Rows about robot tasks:
□ □ □ □ □

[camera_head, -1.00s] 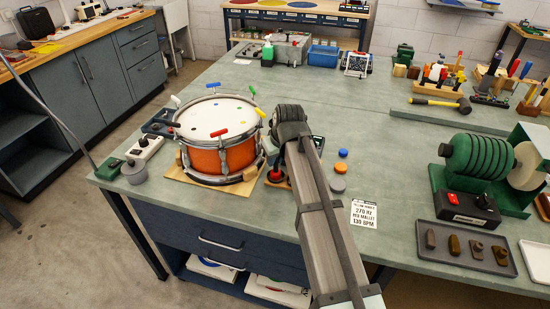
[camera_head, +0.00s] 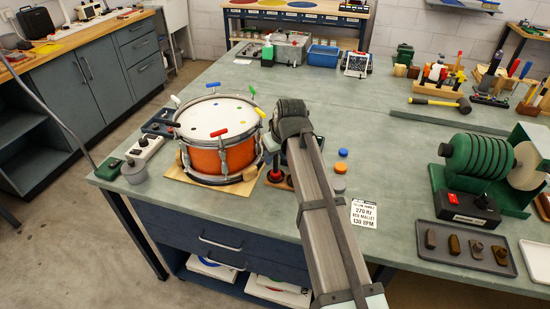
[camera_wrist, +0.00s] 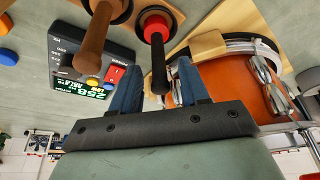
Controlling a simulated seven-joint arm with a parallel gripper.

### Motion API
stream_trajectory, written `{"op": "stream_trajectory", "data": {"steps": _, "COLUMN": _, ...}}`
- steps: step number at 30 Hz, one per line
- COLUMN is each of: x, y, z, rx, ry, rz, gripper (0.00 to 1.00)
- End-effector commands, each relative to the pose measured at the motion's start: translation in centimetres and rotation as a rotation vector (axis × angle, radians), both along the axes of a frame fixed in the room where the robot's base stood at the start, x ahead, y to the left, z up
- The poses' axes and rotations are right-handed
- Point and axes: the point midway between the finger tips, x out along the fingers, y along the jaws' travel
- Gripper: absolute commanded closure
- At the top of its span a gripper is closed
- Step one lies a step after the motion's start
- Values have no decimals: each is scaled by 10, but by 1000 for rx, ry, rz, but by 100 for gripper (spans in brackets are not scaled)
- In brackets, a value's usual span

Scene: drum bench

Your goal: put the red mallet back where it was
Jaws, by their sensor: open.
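The red mallet (camera_wrist: 156,28) stands with its red end down in a dark round seat of the wooden rack, and its black handle points up toward the wrist camera. In the head view, its red end (camera_head: 274,175) shows just right of the drum, partly hidden by my arm. My gripper (camera_wrist: 158,72) is open, with one blue finger on each side of the handle's free end. Both fingers look apart from it. A brown-handled mallet (camera_wrist: 94,38) stands in the neighbouring seat.
The orange drum (camera_head: 215,158) stands close to the left of the rack. A dark box with a lit display (camera_wrist: 92,72) is near the mallets in the wrist view. Coloured discs (camera_head: 340,168) and a printed card (camera_head: 364,213) lie right of my arm.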

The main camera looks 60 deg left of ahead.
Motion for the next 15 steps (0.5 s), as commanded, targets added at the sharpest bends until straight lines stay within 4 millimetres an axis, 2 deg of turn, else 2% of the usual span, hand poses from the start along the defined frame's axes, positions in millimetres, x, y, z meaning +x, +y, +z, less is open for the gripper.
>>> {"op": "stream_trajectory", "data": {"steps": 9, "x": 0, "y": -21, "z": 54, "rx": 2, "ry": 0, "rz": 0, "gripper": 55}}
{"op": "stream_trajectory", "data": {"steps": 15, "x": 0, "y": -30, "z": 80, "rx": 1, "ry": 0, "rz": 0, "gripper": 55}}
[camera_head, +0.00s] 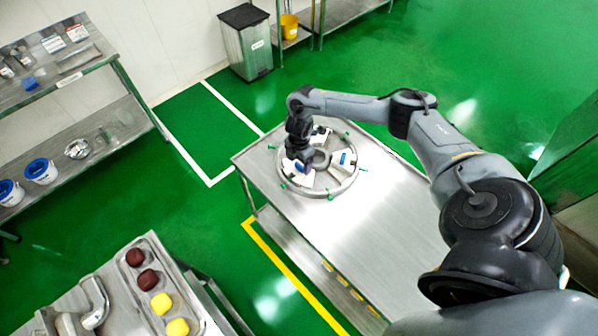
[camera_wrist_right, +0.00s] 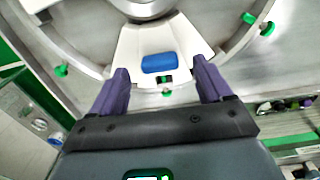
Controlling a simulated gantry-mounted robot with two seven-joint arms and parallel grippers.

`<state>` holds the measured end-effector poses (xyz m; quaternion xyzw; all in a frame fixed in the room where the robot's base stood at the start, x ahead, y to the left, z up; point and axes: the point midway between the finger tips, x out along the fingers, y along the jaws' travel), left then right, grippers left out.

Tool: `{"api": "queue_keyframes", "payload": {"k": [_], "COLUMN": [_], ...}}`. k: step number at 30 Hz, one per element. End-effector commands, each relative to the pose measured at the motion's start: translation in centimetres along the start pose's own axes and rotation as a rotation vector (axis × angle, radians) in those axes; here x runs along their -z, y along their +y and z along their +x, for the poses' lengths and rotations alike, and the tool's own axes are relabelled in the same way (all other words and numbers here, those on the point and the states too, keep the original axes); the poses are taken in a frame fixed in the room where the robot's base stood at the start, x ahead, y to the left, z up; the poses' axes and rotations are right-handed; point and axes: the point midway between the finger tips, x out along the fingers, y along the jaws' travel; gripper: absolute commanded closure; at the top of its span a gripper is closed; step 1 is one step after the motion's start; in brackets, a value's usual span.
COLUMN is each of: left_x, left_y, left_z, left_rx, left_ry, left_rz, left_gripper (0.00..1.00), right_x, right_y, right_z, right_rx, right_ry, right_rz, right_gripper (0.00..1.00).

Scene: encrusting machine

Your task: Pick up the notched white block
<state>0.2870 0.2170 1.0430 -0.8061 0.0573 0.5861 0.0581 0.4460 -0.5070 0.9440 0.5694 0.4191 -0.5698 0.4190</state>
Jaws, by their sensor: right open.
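A white wedge-shaped block (camera_wrist_right: 135,48) with a blue inset and a small notch at its near edge lies in the round metal ring fixture in the right wrist view. My right gripper (camera_wrist_right: 161,72) is open, its two purple fingers on either side of the block's near end. I cannot tell whether they touch it. In the head view, my right gripper (camera_head: 304,165) points down over the left part of the ring, partly hiding a white block (camera_head: 293,172). Another white block with a blue inset (camera_head: 342,162) sits to its right, and another lies at the back. My left gripper is not in view.
The ring fixture (camera_head: 322,193) with green knobs rests on a steel table (camera_head: 385,235), clear towards the front right. A tray (camera_head: 150,252) of dark red and yellow balls stands at the lower left. Shelves (camera_head: 95,62) line the left wall.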

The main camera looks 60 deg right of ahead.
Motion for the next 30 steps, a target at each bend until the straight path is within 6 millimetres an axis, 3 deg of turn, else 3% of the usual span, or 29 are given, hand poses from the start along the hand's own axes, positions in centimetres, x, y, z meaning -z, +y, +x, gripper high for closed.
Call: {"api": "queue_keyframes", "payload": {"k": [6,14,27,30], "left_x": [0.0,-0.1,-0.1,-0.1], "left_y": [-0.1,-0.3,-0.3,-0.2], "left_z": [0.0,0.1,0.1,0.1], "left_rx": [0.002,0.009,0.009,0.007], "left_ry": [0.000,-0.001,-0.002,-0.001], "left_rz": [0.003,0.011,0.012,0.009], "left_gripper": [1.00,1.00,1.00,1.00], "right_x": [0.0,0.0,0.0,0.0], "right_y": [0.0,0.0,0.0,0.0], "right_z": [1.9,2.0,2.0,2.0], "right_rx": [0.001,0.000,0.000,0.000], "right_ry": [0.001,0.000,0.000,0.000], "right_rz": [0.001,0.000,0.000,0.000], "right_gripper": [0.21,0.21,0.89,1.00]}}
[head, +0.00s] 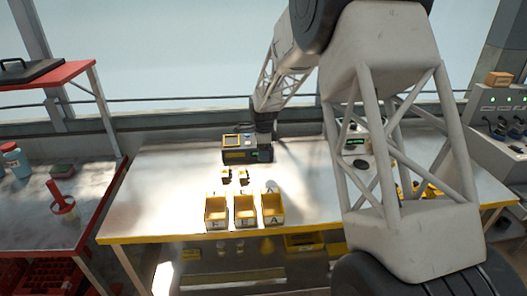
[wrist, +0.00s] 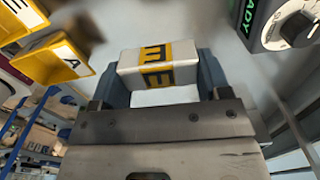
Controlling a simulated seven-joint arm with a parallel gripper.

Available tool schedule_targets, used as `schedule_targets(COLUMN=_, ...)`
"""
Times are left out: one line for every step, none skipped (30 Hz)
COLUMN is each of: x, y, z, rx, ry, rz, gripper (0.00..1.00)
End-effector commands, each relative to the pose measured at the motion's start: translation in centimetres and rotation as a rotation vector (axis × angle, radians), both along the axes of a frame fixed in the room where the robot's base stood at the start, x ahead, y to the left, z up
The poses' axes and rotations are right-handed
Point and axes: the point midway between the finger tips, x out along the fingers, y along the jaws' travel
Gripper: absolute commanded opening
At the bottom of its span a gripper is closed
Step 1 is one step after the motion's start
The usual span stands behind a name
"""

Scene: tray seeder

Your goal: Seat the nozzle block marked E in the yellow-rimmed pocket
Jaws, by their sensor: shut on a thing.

□ □ □ □ □

» **Instructions for the task**
Look through the entries above and quote exactly the lines from the line with "Your task: Pick up the notched white block" to the line with "<state>0.2870 0.2170 1.0430", counting both of those lines.

» **Exercise output**
Your task: Pick up the notched white block
<state>0.2870 0.2170 1.0430 -0.8061 0.0573 0.5861 0.0581 0.4460 -0.5070 0.9440 0.5694 0.4191 -0.5698 0.4190</state>

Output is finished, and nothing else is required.